With many economies slowing and many stock markets producing their worst annual returns in a long time, it appears that 2009, or at least the early part of it, won’t offer any fresh hope as far as new IPOs are concerned.
Also see Capital Markets Review (Graphic)
“You require a stable and a buoyant secondary market (where listed shares are traded) for the primary market to happen. If the secondary market continues to be the way it is, then the primary market will not work,” said Prithvia Haldea, chairman and managing director of Prime Database, which tracks market data, including issues. His rationale is that when there are no buyers for existing listed stock, there will be no appetite for new stocks.
“The primary market will open up only once the secondary market stabilizes and that too with a lag,” said Sanjay Sharma, managing director and head of equity capital markets at Deutsche Equities India Pvt. Ltd, which was ranked No. 1 by Bloomberg in its 2008 so-called League Tables, a closely watched ranking of those who underwrite domestic, company equity issues, including IPOs and rights issues.
According to Sharma, secondary markets’ stability will depend on not just global events but three India-specific factors.
“Corporate earnings as estimated by research analysts (are) still uncertain and investors will wait for the December and March quarter numbers before being comfortable on valuations,” he said. “They will also wait to see what happens on the political front (referring to the impending general election) and on the recent geopolitical situation between India and Pakistan.”
The next step, he said, will be in convergence of valuation expectations of the issuer and investor, adding: “The investor needs to get a reasonable fix on the earnings as well, before he can decide on a price to pay.”
According to data from Bloomberg, 34 Indian companies raised Rs18,300 crore through IPOs in 2008. That is a 45.96% drop from the Rs33,800 crore raised from 89 IPOs in 2007. Of the Rs18,300 crore the IPO of Reliance Power Ltd, the Reliance-Anil Dhirubhai Ambani Group company in January alone accounted for Rs10,100 crore.

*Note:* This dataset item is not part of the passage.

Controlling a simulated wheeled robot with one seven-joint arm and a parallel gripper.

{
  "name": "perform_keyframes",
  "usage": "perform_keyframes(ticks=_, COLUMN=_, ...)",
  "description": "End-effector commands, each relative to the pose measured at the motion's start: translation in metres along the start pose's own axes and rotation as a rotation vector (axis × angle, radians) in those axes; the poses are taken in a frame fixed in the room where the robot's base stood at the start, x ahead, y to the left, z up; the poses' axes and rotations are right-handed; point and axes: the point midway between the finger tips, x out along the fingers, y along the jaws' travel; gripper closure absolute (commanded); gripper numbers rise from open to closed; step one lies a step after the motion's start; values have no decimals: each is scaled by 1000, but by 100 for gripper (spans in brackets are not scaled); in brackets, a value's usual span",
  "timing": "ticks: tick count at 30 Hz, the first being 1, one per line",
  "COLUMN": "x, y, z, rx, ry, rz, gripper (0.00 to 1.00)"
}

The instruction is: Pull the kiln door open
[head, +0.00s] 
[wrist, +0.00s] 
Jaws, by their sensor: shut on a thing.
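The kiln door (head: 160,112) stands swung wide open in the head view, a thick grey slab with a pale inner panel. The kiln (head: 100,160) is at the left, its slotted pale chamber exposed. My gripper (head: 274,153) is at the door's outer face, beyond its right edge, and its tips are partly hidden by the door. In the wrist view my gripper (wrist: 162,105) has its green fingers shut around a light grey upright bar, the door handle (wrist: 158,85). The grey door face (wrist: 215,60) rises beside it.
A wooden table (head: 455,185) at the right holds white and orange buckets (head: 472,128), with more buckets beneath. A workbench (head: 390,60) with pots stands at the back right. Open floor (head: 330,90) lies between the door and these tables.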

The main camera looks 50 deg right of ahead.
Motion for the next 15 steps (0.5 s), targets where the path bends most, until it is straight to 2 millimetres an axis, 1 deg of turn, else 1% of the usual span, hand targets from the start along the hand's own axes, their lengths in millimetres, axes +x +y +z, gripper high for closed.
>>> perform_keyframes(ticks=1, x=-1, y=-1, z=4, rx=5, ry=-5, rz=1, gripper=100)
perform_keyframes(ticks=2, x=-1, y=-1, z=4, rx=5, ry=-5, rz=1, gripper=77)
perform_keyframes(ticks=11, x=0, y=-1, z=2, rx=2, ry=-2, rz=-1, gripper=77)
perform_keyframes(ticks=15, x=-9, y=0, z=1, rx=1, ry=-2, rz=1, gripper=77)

Qualified institutional placements, or QIPs, in which promoters of listed entities issue shares to institutional buyers without involving the retail investor, also suffered a setback in 2008. Funds raised by this route dropped 83.26% to Rs3,700 crore in 2008, compared with Rs22,100 crore in 2007, said Bloomberg.

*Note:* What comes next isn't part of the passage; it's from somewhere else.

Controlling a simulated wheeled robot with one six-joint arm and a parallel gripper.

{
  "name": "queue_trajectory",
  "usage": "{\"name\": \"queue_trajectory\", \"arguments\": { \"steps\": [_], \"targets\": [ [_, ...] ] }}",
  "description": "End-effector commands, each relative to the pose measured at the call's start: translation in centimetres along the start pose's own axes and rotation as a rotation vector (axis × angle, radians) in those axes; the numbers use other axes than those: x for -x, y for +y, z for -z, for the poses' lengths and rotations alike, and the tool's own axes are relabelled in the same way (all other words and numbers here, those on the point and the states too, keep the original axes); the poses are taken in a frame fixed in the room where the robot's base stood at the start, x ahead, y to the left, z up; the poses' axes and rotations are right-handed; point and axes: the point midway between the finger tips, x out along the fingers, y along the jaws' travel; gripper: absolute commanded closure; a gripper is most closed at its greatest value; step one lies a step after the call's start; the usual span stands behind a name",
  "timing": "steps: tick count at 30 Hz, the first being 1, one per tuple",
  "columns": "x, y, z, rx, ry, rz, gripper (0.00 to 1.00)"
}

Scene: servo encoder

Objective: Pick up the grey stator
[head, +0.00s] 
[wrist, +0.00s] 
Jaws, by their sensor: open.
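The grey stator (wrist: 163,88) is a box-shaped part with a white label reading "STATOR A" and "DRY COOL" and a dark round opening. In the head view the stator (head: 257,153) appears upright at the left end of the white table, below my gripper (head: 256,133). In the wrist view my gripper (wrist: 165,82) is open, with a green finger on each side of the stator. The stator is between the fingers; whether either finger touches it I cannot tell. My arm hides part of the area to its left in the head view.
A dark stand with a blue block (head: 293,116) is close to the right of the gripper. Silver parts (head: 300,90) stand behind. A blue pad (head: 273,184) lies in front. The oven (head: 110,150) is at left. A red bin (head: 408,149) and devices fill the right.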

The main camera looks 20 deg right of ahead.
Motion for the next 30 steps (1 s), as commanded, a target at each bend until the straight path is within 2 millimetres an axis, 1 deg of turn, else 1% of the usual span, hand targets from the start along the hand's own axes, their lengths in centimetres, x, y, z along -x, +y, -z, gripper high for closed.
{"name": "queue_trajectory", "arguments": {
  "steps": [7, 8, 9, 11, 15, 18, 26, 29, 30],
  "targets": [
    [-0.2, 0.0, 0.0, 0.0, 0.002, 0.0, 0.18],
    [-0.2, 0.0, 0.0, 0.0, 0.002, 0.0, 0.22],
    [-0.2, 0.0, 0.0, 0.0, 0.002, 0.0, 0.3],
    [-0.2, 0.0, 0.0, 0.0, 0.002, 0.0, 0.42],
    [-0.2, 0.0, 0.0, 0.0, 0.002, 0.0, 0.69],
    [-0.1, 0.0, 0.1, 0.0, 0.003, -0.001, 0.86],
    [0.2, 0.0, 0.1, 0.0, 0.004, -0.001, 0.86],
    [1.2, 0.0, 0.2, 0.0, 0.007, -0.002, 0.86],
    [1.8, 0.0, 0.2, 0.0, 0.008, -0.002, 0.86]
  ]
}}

While IPOs and QIPs lagged, rights issues became the most favoured route for promoters of companies to shore up capital. Funds mobilized through this method increased more than threefold to Rs29,500 crore in 2008 compared with Rs8,000 crore in 2007.
However, even those who raised funds adopting this route, including Tata Motors Ltd and Hindalco Industries Ltd, struggled to pull them through. “It’s not that there was a lack of issuers in 2008. Institutional investors took a bad hit and investible surpluses went down,” said Haldea.
In terms of products, the ones with lower time to market would be first to resume, as and when the secondary markets stabilize. IPOs could be relatively subdued even after this, considering that it takes approximately six weeks between price range fixation and listing, which is a long time in such volatile markets.
“The type of products that can fly will be those that can be done quickly, like QIPs, fast track follow on and rights offerings. We will also see some private placements with private equity players,” said Deutsche’s Sharma.
Some market observers are cautiously optimistic about 2009. Says A. Murugappan, executive director of ICICI Securities Ltd: “India will still show growth and, therefore, foreign investors will come back into India... I am cautiously optimistic that the primary market will improve in the coming year.”
A report from Nexgen Capitals Ltd, the investment banking arm of New Delhi-based financial services house, SMC Global, said merchant banking fees from all the IPOs in 2008 was just Rs230 crore, compared with Rs771 crore in 2007.